* Task statement: Work through the data below line by line and say how many lines hold "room"; give only the number.

* Collected data entries:
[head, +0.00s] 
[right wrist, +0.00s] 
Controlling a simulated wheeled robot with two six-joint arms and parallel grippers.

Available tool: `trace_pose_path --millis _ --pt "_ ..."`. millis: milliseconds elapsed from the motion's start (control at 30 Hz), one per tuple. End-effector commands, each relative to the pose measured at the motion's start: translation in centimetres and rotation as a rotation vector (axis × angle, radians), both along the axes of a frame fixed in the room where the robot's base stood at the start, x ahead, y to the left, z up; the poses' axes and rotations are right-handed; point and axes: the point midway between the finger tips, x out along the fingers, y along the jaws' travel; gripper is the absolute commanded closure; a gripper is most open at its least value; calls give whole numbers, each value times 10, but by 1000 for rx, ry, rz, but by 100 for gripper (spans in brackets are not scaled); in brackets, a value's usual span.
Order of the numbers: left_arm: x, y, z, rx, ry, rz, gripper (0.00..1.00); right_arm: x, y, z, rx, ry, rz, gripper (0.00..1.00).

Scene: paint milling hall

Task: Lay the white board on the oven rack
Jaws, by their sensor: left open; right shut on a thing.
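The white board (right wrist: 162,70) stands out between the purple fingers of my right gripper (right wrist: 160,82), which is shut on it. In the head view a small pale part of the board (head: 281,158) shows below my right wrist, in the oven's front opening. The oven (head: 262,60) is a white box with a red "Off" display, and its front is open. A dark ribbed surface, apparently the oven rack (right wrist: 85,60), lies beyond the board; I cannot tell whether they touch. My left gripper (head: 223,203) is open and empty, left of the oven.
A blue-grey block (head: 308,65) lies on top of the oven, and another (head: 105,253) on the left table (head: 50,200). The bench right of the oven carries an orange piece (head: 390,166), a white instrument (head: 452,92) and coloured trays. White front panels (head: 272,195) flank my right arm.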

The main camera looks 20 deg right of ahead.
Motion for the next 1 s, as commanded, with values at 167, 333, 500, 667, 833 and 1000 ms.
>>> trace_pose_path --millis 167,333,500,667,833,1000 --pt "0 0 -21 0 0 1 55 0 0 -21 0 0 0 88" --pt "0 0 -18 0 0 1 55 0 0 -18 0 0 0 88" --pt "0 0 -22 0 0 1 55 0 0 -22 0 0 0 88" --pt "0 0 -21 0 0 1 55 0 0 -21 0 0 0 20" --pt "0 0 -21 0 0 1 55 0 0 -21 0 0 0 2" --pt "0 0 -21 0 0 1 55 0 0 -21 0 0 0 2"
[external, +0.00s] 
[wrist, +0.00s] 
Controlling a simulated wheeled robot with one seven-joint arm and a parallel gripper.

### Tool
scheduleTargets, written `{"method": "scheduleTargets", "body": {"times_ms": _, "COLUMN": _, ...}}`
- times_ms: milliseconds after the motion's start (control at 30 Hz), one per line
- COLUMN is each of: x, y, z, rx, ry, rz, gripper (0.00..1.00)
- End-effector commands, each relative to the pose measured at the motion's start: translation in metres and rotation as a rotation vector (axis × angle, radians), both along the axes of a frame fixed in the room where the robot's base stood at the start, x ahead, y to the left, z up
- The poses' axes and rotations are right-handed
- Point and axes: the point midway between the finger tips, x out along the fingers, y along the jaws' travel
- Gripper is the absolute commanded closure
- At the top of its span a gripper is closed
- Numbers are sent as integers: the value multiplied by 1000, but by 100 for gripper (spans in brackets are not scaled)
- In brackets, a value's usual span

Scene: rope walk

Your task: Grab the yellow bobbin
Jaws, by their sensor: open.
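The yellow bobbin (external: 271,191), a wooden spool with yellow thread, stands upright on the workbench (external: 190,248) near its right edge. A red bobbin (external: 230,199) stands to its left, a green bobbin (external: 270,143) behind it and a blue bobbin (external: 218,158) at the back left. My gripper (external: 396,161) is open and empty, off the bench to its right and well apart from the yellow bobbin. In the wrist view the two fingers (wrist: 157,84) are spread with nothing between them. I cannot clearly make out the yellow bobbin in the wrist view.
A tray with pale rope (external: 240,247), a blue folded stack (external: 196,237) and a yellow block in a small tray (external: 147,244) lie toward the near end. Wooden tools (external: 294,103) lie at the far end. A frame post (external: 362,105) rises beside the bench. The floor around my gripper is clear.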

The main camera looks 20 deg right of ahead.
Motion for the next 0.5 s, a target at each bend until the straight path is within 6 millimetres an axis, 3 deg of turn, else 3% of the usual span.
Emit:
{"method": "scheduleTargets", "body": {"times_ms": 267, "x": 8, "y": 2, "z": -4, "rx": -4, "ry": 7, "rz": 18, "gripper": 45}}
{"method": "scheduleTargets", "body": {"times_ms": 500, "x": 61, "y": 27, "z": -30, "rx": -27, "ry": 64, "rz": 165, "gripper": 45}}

* Correct result: 2